EXERCISE AIM: Make an exact copy of all the entries, with the pictures left out.

Dataset entries:
• • • •
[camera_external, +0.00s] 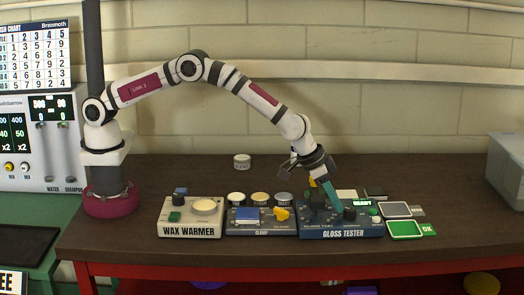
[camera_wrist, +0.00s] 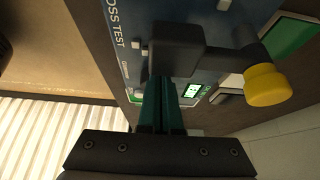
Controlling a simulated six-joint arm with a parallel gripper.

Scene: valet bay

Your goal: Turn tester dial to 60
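The gloss tester (camera_external: 340,231) is a blue box at the right of the row on the table. A dark round knob (camera_external: 349,213), which looks like its dial, stands on its top; its pointer and scale are too small to read. My gripper (camera_external: 336,204) reaches down over the tester, its teal fingertips just left of this knob; contact cannot be told. In the wrist view my gripper's fingers (camera_wrist: 163,80) are close together, with nothing visible between them. The tester's panel (camera_wrist: 125,50) and lit green display (camera_wrist: 192,90) show there; the dial is not clearly seen.
A dark block (camera_wrist: 177,48) with a yellow-knobbed lever (camera_wrist: 268,85) rises from the tester close to my fingers. The clamp unit (camera_external: 262,229) and wax warmer (camera_external: 190,231) stand left. A green OK card (camera_external: 405,229) lies right.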

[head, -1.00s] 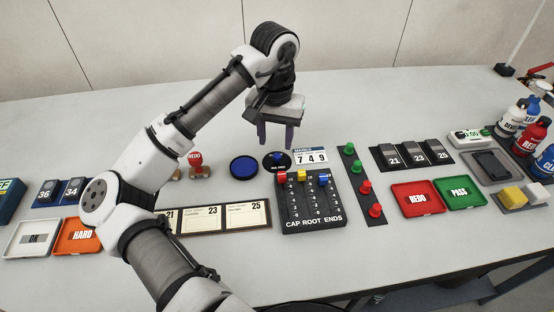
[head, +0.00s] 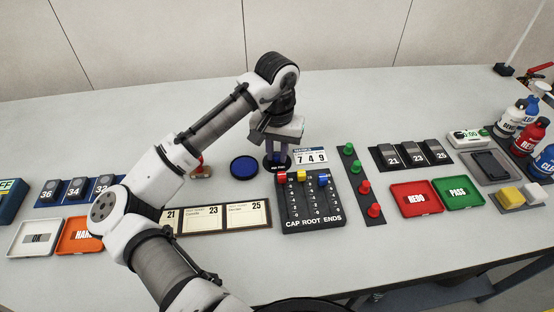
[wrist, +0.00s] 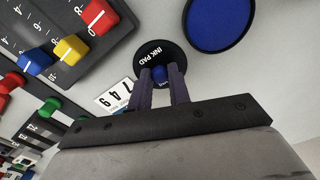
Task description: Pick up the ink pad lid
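The ink pad lid (head: 277,164) is a black disc with a blue knob on the table, in the middle of the head view. Its "INK PAD" lettering is readable in the wrist view, where the lid (wrist: 155,57) lies flat at the top centre. My gripper (head: 277,154) points down over it. In the wrist view my gripper's fingers (wrist: 160,70) stand on either side of the blue knob, apart, with a small gap visible. The fingers hide part of the lid in the head view. The round blue ink pad (head: 243,167) lies left of the lid.
A number block reading 7 4 9 (head: 311,156) lies close right of the lid. The slider box (head: 312,207) stands in front. A red stamp (head: 201,170) is left of the blue pad, partly hidden by my arm. The table behind is clear.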

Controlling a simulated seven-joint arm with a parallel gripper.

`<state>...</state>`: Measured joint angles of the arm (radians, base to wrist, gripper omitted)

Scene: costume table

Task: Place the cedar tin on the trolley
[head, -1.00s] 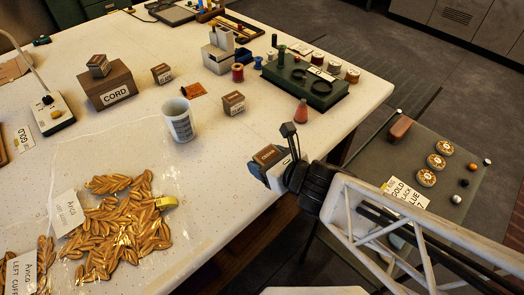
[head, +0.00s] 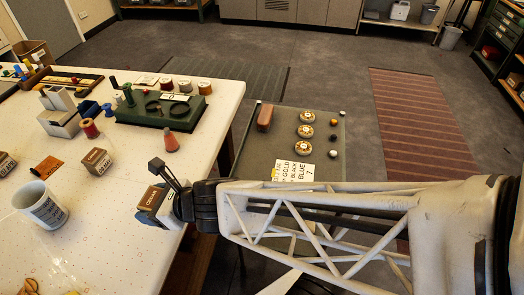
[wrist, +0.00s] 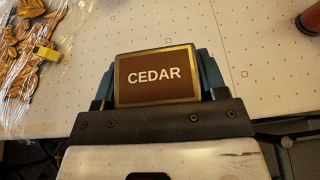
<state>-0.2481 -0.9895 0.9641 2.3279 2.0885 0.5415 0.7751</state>
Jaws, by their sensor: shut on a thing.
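The cedar tin (wrist: 155,75) is a small box with a brown label reading CEDAR, seen close up in the wrist view. My gripper (wrist: 157,82) is shut on it, one finger on each side. In the head view my gripper (head: 162,196) holds the tin (head: 150,200) near the right edge of the white table. The trolley (head: 252,148) is a dark grey-green top to the right of the table. It bears a reddish-brown block, three round patterned discs, several small balls and a card reading GOLD, BLACK, BLUE 7.
A gap separates table and trolley. Bare trolley top shows between the block and the discs.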

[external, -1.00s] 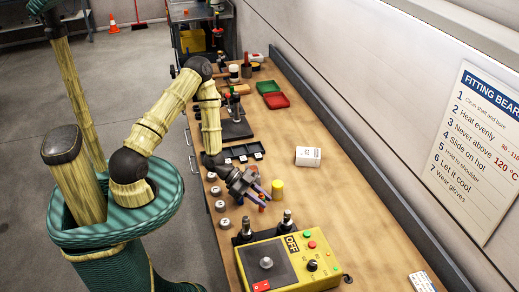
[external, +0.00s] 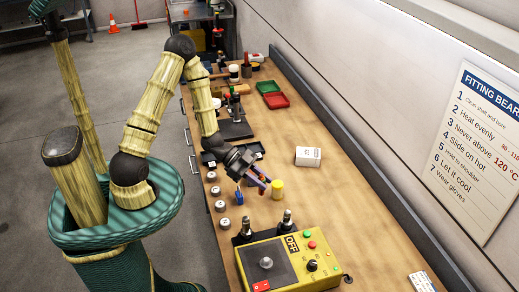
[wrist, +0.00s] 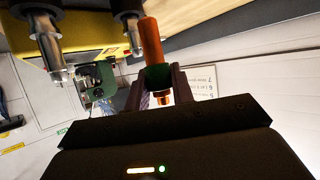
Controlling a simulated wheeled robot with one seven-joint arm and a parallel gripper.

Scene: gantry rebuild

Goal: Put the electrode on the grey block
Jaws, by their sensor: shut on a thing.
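My gripper (external: 262,182) is above the bench, left of the yellow cylinder. In the wrist view its fingers (wrist: 158,86) are shut on the electrode (wrist: 151,42), an orange copper-coloured rod with a dark green band and a narrower tip. In the external view the electrode is small and partly hidden by the fingers. I cannot pick out a grey block for certain. A dark grey plate (external: 255,266) with a round metal knob lies on the yellow machine (external: 300,275).
Two metal posts (external: 287,217) stand behind the yellow machine. Near the gripper are a yellow cylinder (external: 277,190), a small blue piece (external: 239,197) and several grey round caps (external: 220,206) along the left edge. A white box (external: 308,156) stands farther right. The bench's right side is mostly clear.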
• • • •
TASK OUTPUT:
[camera_external, +0.00s] 
[camera_wrist, +0.00s] 
Controlling a simulated six-joint arm with a parallel gripper.

Scene: valet bay

Your goal: Turn tester dial to 60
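The gloss tester (camera_external: 340,231) is a blue box at the right of the row on the table. A dark round knob (camera_external: 349,213), which looks like its dial, stands on its top; its pointer and scale are too small to read. My gripper (camera_external: 336,204) reaches down over the tester, its teal fingertips just left of this knob; contact cannot be told. In the wrist view my gripper's fingers (camera_wrist: 163,80) are close together, with nothing visible between them. The tester's panel (camera_wrist: 125,50) and lit green display (camera_wrist: 192,90) show there; the dial is not clearly seen.
A dark block (camera_wrist: 177,48) with a yellow-knobbed lever (camera_wrist: 268,85) rises from the tester close to my fingers. The clamp unit (camera_external: 262,229) and wax warmer (camera_external: 190,231) stand left. A green OK card (camera_external: 405,229) lies right.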

[head, -1.00s] 
[head, +0.00s] 
[wrist, +0.00s] 
Task description: Pick up the ink pad lid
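The ink pad lid (head: 277,164) is a black disc with a blue knob on the table, in the middle of the head view. Its "INK PAD" lettering is readable in the wrist view, where the lid (wrist: 155,57) lies flat at the top centre. My gripper (head: 277,154) points down over it. In the wrist view my gripper's fingers (wrist: 160,70) stand on either side of the blue knob, apart, with a small gap visible. The fingers hide part of the lid in the head view. The round blue ink pad (head: 243,167) lies left of the lid.
A number block reading 7 4 9 (head: 311,156) lies close right of the lid. The slider box (head: 312,207) stands in front. A red stamp (head: 201,170) is left of the blue pad, partly hidden by my arm. The table behind is clear.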

Controlling a simulated seven-joint arm with a parallel gripper.

`<state>...</state>`: Measured joint angles of the arm (radians, base to wrist, gripper omitted)

Scene: costume table

Task: Place the cedar tin on the trolley
[head, -1.00s] 
[head, +0.00s] 
[wrist, +0.00s] 
<state>-0.2481 -0.9895 0.9641 2.3279 2.0885 0.5415 0.7751</state>
Jaws, by their sensor: shut on a thing.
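The cedar tin (wrist: 155,75) is a small box with a brown label reading CEDAR, seen close up in the wrist view. My gripper (wrist: 157,82) is shut on it, one finger on each side. In the head view my gripper (head: 162,196) holds the tin (head: 150,200) near the right edge of the white table. The trolley (head: 252,148) is a dark grey-green top to the right of the table. It bears a reddish-brown block, three round patterned discs, several small balls and a card reading GOLD, BLACK, BLUE 7.
A gap separates table and trolley. Bare trolley top shows between the block and the discs.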

[external, -1.00s] 
[external, +0.00s] 
[wrist, +0.00s] 
Controlling a simulated wheeled robot with one seven-joint arm and a parallel gripper.

Scene: gantry rebuild

Goal: Put the electrode on the grey block
Jaws, by their sensor: shut on a thing.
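My gripper (external: 262,182) is above the bench, left of the yellow cylinder. In the wrist view its fingers (wrist: 158,86) are shut on the electrode (wrist: 151,42), an orange copper-coloured rod with a dark green band and a narrower tip. In the external view the electrode is small and partly hidden by the fingers. I cannot pick out a grey block for certain. A dark grey plate (external: 255,266) with a round metal knob lies on the yellow machine (external: 300,275).
Two metal posts (external: 287,217) stand behind the yellow machine. Near the gripper are a yellow cylinder (external: 277,190), a small blue piece (external: 239,197) and several grey round caps (external: 220,206) along the left edge. A white box (external: 308,156) stands farther right. The bench's right side is mostly clear.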

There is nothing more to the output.